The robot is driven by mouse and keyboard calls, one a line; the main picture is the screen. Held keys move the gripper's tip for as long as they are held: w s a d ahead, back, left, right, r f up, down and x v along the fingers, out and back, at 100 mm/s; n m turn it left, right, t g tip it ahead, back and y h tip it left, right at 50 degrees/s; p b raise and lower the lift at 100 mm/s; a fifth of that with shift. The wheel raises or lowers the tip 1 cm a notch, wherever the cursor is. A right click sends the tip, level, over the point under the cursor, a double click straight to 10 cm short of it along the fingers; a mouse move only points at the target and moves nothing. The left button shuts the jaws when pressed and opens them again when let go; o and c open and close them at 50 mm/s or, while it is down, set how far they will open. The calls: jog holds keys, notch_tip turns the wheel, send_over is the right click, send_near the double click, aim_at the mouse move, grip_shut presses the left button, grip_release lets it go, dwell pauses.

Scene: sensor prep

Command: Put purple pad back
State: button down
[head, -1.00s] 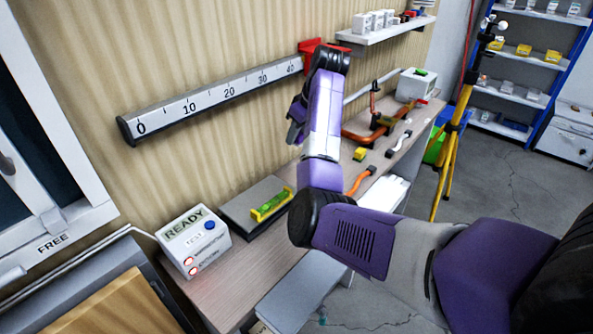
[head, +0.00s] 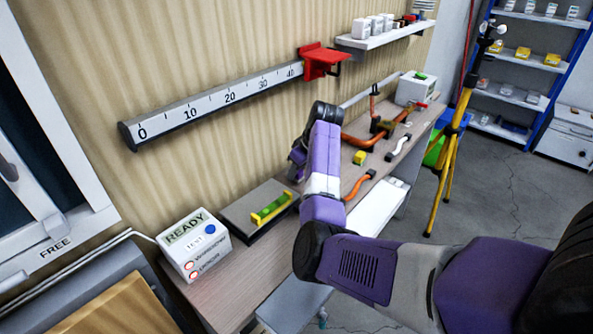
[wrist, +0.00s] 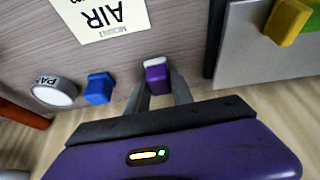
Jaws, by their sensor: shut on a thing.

....

To do
Reproduce the data word for word, excluding its pictures.

Problem solution
The robot is driven by mouse and keyboard calls, one a line; the main picture is the screen. Held keys move the gripper's tip for as long as they are held: w s a d ahead, back, left, right, r f up, down and x v along the fingers, out and back, at 100 mm/s; n m turn it left, right, t g tip it ahead, back and y h tip it left, right at 50 degrees/s; p b raise and lower the lift at 100 mm/s; a fifth of that with shift. The wheel raises or lowers the tip 1 cm a notch, wherever the cursor is. A right click sends the tip, level, over the point under the cursor, a double click straight to 10 cm short of it along the fingers; a mouse move only points at the target and moves nothing. The left button shuts the jaws when pressed and opens them again when let go; o and c open and close them at 50 mm/s or, while it is down, set how far they will open. The calls: jog holds keys, notch_tip turns the wheel, send_over is the right click, send_near the double click, aim_at the mouse move, grip_shut presses the left button, grip_release lets it go, dwell pauses.

Scene: sensor prep

Command: Put purple pad back
State: button down
[head, -1.00s] 
[head, +0.00s] 
[wrist, +0.00s] 
Jaws, by their sensor: shut on a thing.

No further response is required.